The One-Hundred-Year Old Man Who Climbed Out The Window And Disappeared by Jonas Jonasson: 384 pages
Money: A Suicide Note by Martin Amis: 394 pages
Pride And Prejudice by Jane Austen: 398 pages
Dracula by Bram Stoker: 400 pages
The Husband’s Secret by Liane Moriarty: 406 pages
Sybil by Benjamin Disraeli: 412 pages
The Grapes Of Wrath by John Steinbeck: 416 pages
She Came To Stay by Simone de Beauvoir: 416 pages
The Adventures Of Huckleberry Finn by Mark Twain: 416 pages (*also includes The Adventures of Tom Sawyer, which I did read, too)
The Brain That Changes Itself by Norman Doidge: 432 pages
American Sniper by Chris Kyle: 448 pages
Fangirl by Rainbow Rowell: 459 pages
The Narrow Road To The Deep North by Richard Flanagan: 467 pages
Nineteen Nineteen by John Dos Passos: 469 pages
Emma by Jane Austen: 474 pages
True History Of The Kelly Gang by Peter Carey: 478 pages



Divergent by Veronica Roth: 489 pages
Clarissa by Samuel Richardson: 516 pages (*but this is an abridged edition, the full version is literally one of the longest books ever written.)
Catch-22 by Joseph Heller: 519 pages
All The Light We Cannot See by Anthony Doerr: 531 pages
The Adventures Of Augie March by Saul Bellow: 536 pages
The Golden Bowl by Henry James: 547 pages
The Colour Of Magic by Terry Pratchett: 569 pages
The Book Thief by Markus Zusak: 584 pages
The Life And Opinions Of Tristram Shandy, Gentleman by Laurence Sterne: 588 pages
Jane Eyre by Charlotte Brontë: 590 pages
The Golden Notebook by Doris Lessing: 596 pages
The Lake House by Kate Morton: 608 pages
Life After Life by Kate Atkinson: 622 pages
The Divine Comedy by Dante Alighieri: 656 pages
Crime And Punishment by Fyodor Dostoyevsky: 656 pages
The Big Sleep by Raymond Chandler: 672 pages (*note: also contains other stories)

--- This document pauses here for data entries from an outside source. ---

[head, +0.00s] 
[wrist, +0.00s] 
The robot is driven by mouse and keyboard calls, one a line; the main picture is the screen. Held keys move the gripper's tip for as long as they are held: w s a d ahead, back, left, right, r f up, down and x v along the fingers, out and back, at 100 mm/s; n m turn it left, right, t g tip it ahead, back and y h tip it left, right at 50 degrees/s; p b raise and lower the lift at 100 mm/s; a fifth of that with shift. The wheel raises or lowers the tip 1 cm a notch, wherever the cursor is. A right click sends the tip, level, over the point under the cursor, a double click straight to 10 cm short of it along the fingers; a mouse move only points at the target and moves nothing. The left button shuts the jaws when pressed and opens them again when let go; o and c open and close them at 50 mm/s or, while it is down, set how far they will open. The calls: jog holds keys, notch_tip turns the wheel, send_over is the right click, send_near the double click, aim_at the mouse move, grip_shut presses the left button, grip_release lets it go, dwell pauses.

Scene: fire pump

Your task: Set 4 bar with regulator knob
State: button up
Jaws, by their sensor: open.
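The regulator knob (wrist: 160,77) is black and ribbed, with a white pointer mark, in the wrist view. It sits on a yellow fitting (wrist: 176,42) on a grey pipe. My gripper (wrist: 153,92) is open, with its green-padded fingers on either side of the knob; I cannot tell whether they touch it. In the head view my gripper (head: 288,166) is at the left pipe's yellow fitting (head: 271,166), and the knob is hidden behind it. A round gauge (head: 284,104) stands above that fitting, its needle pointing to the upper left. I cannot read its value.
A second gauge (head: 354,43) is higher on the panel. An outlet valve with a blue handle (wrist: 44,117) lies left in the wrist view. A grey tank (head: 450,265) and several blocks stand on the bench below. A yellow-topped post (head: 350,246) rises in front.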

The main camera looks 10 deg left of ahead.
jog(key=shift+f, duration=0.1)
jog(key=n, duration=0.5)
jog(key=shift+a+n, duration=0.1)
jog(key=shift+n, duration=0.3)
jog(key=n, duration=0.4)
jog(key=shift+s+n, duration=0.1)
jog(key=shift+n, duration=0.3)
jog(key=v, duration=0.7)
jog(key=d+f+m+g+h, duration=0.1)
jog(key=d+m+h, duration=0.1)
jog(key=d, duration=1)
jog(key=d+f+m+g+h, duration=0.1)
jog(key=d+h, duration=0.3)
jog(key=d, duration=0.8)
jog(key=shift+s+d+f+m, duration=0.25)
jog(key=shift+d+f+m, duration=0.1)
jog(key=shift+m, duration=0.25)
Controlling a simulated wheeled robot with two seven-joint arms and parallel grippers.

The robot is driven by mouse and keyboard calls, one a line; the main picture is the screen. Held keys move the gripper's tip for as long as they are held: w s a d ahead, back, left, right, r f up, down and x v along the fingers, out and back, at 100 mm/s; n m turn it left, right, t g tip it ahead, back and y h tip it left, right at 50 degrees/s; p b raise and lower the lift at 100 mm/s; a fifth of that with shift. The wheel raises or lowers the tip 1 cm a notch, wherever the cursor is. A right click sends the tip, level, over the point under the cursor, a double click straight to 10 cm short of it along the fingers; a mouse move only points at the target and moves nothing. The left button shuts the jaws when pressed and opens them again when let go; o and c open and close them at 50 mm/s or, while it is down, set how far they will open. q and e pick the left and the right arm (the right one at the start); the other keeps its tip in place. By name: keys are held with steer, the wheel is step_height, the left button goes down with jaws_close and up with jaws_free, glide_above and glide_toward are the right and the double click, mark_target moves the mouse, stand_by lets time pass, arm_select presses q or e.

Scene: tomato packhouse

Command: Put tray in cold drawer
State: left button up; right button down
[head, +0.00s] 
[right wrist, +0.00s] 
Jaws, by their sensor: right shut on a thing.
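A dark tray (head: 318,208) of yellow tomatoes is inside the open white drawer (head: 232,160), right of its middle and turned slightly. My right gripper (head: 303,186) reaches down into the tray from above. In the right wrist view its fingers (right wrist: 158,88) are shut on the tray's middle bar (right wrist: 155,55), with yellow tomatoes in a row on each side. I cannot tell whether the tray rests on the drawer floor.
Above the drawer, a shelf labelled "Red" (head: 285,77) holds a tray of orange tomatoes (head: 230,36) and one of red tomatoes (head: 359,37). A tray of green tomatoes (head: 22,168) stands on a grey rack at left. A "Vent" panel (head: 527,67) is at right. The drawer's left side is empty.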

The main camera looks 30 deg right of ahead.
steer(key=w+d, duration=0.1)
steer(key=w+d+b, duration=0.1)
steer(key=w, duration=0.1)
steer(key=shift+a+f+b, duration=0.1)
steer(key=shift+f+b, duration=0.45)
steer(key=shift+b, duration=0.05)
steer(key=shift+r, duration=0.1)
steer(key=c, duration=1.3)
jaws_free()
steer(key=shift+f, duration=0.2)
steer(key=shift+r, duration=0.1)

All The King’s Men by Robert Penn Warren: 672 pages
A Short History of Nearly Everything by Bill Bryson: 687 pages
Ulysses by James Joyce: 719 pages
Moby Dick by Herman Melville: 720 pages
A Game Of Thrones by George R.R. Martin: 864 pages
Vanity Fair by William Makepeace Thackeray: 883 pages
Don Quixote by Miguel de Cervantes Saavedra: 1056 pages
David Copperfield by Charles Dickens: 1057 pages

The strangest thing I noticed: page length has very little to do with how long a book feels. Mrs Dalloway felt like a much longer read than My Brilliant Friend, and yet the latter is nearly twice as long in page count. It also felt like a much longer read than The Prime Of Miss Jean Brodie, but in reality they’re about the same length. Weird, eh? Really, you can’t tell much from a book’s page count at all. Some of the classic books, which we all assume will be long and meaty, have the fewest pages, while some of the most-recent best-sellers are doorstops.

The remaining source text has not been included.